The first thing India needs to do is to tackle the very long time it takes to decide commercial disputes—the judicial system takes far too long, the legal system is creaking, and the Indian Supreme Court recently made an impassioned plea to the government to appoint more judges to automate better the function of the courts.
Are investors willing to put money into India only because there are not many other emerging markets that offer a positive investment opportunity at the moment?
If you step back, what motivated investors’ interest in India was—political change that offered an economic model that was familiar, and the fact that initially, you had very high interest rates, and in an environment when inflation was declining all over, you looked at India and Indonesia as places where government bond yields were 8% to 9%, and you said, “this is just not going to continue".
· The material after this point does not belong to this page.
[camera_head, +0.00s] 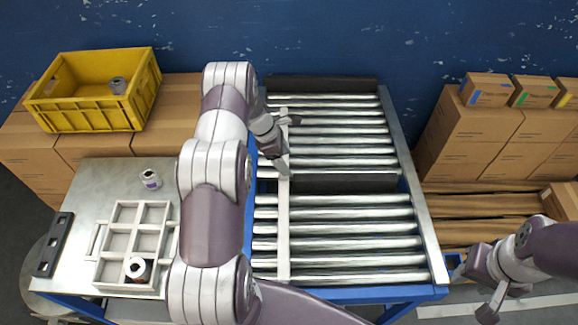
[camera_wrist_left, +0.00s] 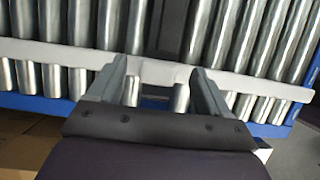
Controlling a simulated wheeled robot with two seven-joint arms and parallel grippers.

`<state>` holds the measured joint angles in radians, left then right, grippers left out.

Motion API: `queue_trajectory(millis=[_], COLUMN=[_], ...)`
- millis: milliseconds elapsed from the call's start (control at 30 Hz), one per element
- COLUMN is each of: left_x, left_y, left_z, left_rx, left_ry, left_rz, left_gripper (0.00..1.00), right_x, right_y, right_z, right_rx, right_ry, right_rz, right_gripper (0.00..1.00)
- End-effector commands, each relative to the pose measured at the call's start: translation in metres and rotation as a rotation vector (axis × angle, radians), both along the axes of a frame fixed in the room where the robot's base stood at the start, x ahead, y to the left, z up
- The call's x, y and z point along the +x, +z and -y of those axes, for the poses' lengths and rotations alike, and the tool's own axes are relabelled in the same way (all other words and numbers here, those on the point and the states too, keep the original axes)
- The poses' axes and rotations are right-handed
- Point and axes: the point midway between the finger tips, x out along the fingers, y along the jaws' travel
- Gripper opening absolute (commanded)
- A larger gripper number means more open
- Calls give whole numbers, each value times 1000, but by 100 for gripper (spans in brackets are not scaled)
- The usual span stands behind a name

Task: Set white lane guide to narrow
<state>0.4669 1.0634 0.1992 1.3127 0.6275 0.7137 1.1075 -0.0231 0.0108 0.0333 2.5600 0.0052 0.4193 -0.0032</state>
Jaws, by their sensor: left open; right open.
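The white lane guide (camera_head: 284,225) is a long thin bar lying across the rollers, close to the left side of the conveyor. In the left wrist view the guide (camera_wrist_left: 60,54) runs across the picture, slightly tilted. My left gripper (camera_head: 287,143) is open over the far half of the guide. In the left wrist view its two fingertips (camera_wrist_left: 158,72) are apart, at the guide's edge; I cannot tell whether they touch it. My right gripper (camera_head: 471,293) is open and empty, right of the conveyor's near right corner.
The roller conveyor (camera_head: 345,228) has dark strips at its far end and middle. Left of it, a metal table (camera_head: 100,180) holds a white divided tray (camera_head: 118,240) and a small roll (camera_head: 151,179). A yellow crate (camera_head: 85,115) stands on cartons behind. Cartons (camera_head: 470,130) stand at right.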

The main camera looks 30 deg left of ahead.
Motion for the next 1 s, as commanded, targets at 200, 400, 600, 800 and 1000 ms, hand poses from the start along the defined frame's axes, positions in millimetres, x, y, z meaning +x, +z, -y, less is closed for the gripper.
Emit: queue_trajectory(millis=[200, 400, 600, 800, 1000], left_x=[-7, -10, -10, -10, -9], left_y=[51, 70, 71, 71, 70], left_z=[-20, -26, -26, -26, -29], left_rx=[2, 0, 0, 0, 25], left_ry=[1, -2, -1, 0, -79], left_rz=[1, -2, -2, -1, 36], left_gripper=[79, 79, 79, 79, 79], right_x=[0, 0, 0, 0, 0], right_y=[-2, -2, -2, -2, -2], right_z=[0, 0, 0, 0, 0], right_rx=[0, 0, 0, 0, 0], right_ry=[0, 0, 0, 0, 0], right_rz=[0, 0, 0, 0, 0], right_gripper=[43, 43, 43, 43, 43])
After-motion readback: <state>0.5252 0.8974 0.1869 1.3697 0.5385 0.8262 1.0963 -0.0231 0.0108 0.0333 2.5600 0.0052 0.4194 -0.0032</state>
Even if you get food price shocks over the years, it was a reasonable expectation that inflation in India would generally decline, and with that bond yields—so you want to be holding that bonds.
As bond yields came down, it would lower the discount factor on corporate earnings that made equities attractive and, I think, that a large factor of the investment in India really has been motivated by taking yields down from 8.5%, more than buying into an economic story... Now that inflation has come down to around 5-5.5%, we think that it will probably end the year at close to 5%, but now it is a low enough rate that the monsoons start to matter—any upside to shock in food prices raises the possibility RBI may have to start raising rates. That is not supportive to foreign investment flows coming in.